Sebagai seorang yang baru belajar menulis, membaca novel serial Dahlan Iskan karya Khrisna Pabichara banyak hal yang bisa saya dapatkan dari sana. Salah satunya pemilihan diksi yang sangat nyiamik – bahkan kalau ada paragraf yang menarik saya bisa membacanya berulang-ulang. Maka, kehadiran Surat Dahlan dari toko buku online langganan saya segera saja mengobati kerinduan saya pada rangkaian kalimat ciptaan Khrisna Pabichara. O iya, Surat Dahlan adalah buku kedua dari Trilogi Novel Inspirasi Dahlan Iskan. Novel setebal 378 halaman yang diterbitkan oleh Noura Books (Januari 2013) ini memang menghadirkan surat-surat Dahlan dan catatan di buku harian Dahlan.
Bagi Anda pembaca novel Sepatu Dahlan, tentu ingat sosok gadis cantik Aisha yang ditaksir Dahlan atawa Maryati yang diam-diam mencintai Dahlan. Saya akan kutipkan catatan Dahlan – yang menurut saya kalimat-kalimatnya bagus betul – setelah Dahlan diberitahu oleh Maryati kalau Aisha sudah menikah. Dahlan berusaha melupakan Aisha.
Ini tragedi, barangkali. Aisha, yang dulu diam-diam aku kagumi, kini jelas bukan jodohku. Entah benar atau tidak, kabar itu amat mengguncang. Kemudian, harapan menemukan jalan baru agar hidup lebih cerah di masa yang akan datang malah tersua jalan buntu. Aku tahu, hidup memang kombinasi indah dari bahagia dan derita. Dan, bukan wewenangku untuk menakar berat mana timbangan antara bahagia dan derita itu.
Tuhan tak menimpakan sesuatu yang mustahil dipikul olehku.
Aisha, dulu kita terlalu sering saling mengenang. Sekarang, kita harus mulai (belajar) saling melupakan. Sungguh, banyak hari yang kukorbankan untuk bersungguh-sungguh merindumu. Aku tahu, kau juga seperti itu. Namun, bukan kita yang menentukan takdir. Ada kuasa di luar kita. Tuhan. Maka, kehilangan kamu adalah pintu yang kupilih, agar di ruang lain aku menemukanmu sebagai yang abadi.

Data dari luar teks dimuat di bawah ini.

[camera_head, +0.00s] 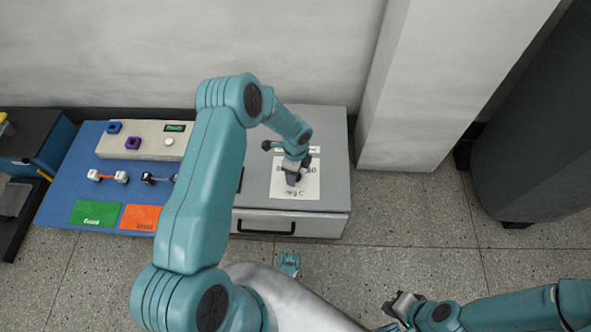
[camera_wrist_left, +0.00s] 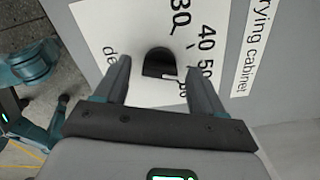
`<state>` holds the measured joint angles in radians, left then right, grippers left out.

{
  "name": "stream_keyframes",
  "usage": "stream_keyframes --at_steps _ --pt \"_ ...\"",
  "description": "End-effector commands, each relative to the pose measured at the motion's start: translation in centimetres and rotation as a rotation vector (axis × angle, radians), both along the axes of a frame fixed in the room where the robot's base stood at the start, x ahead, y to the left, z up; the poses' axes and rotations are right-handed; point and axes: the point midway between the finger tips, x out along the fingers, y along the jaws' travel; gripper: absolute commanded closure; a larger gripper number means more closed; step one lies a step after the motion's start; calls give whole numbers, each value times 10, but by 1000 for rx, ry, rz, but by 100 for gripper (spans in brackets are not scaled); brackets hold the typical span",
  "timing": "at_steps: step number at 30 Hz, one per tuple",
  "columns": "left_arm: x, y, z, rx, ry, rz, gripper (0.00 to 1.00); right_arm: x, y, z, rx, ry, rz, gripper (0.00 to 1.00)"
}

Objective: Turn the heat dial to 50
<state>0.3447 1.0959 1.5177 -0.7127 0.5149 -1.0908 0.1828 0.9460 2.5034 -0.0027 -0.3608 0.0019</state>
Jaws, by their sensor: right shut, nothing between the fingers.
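The heat dial (camera_wrist_left: 158,63) is a dark rounded knob on a white scale card (camera_wrist_left: 101,18) in the left wrist view. Printed numbers 30, 40, 50 and another partly covered one surround it; its exact setting is unclear. My left gripper (camera_wrist_left: 158,60) is open, with one finger on either side of the dial; I cannot tell whether they touch it. In the head view, my left gripper (camera_head: 293,176) is over the card (camera_head: 309,186) on the grey cabinet (camera_head: 336,150) and hides the dial. My right gripper (camera_head: 401,303) is shut and empty, low over the floor at right.
A label reading "drying cabinet" (camera_wrist_left: 248,45) is beside the card. The cabinet has a front handle (camera_head: 265,231). A blue bench mat (camera_head: 62,196) with small parts and green and orange patches lies left. A wall pillar (camera_head: 415,90) stands behind right.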

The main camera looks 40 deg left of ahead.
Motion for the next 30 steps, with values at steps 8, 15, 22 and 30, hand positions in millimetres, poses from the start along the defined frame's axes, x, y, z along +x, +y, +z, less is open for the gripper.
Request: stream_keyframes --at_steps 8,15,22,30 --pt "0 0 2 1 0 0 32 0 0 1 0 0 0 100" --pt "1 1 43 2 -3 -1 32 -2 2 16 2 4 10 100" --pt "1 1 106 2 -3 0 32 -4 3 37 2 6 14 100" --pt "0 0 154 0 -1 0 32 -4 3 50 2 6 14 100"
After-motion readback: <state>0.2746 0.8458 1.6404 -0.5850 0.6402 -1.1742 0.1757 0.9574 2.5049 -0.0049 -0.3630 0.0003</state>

Aku tidak akan bertanya di antara reruntuhan janji kita. Tidak bertanya mengapa janji itu rubuh dan ke mana para pemilik janji itu pergi. Aku juga tidak mencari apakah benar janji itu runtuh karena aku yang salah menjaga kekukuhannya sehingga diperlakukan seperti ini. Aku juga takkan berharap suatu ketika kau akan kembali, pada hari selain hari pernikahanmu, dan mungkin pada hari selain itu, untuk mengutuhkan kembali runtuhan janji itu. Dalam tahun-tahun di mana aku masih menemukan dirimu hidup di dalam hatiku, belum pernah kulihat, atau tanpa sengaja kulihat, ada warna semuram luka ini. Setidaknya, pertemuan dan perpisahan kita menegaskan bahwa tak ada yang abadi. Kecuali Dia, Tuhan Pemilik Segala Setia.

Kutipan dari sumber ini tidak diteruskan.